Each line in the entries below that holds the string "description" is to be listed.

Extracted data
********************
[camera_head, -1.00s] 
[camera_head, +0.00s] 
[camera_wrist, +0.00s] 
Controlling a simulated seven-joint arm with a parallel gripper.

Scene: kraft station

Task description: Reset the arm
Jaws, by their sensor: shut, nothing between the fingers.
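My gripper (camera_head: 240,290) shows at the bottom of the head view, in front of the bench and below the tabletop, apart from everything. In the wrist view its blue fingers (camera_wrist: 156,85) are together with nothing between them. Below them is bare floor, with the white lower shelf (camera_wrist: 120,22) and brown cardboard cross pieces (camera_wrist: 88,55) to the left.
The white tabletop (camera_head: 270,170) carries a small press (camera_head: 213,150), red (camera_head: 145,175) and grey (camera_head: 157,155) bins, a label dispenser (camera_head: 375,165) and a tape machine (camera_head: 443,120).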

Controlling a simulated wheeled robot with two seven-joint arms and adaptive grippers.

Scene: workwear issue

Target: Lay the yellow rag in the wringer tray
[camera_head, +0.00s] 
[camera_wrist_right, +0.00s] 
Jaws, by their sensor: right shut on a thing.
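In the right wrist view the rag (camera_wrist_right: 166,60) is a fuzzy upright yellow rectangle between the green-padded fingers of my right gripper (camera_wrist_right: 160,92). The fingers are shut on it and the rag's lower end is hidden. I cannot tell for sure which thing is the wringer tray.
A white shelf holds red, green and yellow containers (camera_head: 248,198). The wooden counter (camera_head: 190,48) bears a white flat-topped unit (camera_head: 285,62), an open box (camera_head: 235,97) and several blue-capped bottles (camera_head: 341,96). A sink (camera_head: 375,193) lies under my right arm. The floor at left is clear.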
********************
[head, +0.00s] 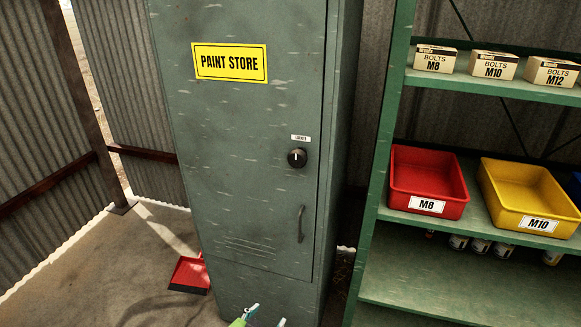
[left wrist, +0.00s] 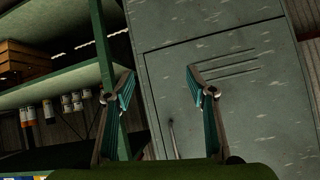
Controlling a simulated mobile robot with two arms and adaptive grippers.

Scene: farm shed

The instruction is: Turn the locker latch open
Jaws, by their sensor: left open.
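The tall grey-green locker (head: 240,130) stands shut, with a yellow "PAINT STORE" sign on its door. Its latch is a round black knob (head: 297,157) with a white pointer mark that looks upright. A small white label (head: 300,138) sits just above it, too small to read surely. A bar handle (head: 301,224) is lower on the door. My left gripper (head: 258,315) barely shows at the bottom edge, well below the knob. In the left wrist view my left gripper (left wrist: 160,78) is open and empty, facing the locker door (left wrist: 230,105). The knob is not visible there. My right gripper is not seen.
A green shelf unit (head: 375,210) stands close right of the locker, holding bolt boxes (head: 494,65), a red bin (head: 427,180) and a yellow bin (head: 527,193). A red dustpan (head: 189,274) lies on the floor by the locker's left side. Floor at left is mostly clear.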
********************
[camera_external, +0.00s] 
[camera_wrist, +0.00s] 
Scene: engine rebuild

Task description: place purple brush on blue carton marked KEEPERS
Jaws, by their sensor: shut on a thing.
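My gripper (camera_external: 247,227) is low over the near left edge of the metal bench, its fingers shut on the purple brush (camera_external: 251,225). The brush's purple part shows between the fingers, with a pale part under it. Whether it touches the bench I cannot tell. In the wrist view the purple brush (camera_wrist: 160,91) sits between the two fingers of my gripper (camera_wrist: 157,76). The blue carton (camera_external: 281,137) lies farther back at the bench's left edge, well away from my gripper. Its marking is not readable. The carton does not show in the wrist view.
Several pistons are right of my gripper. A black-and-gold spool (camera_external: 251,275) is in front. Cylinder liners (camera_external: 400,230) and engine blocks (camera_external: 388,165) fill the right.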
********************
Answer for the task
Task description: Reset the arm
Task description: place purple brush on blue carton marked KEEPERS

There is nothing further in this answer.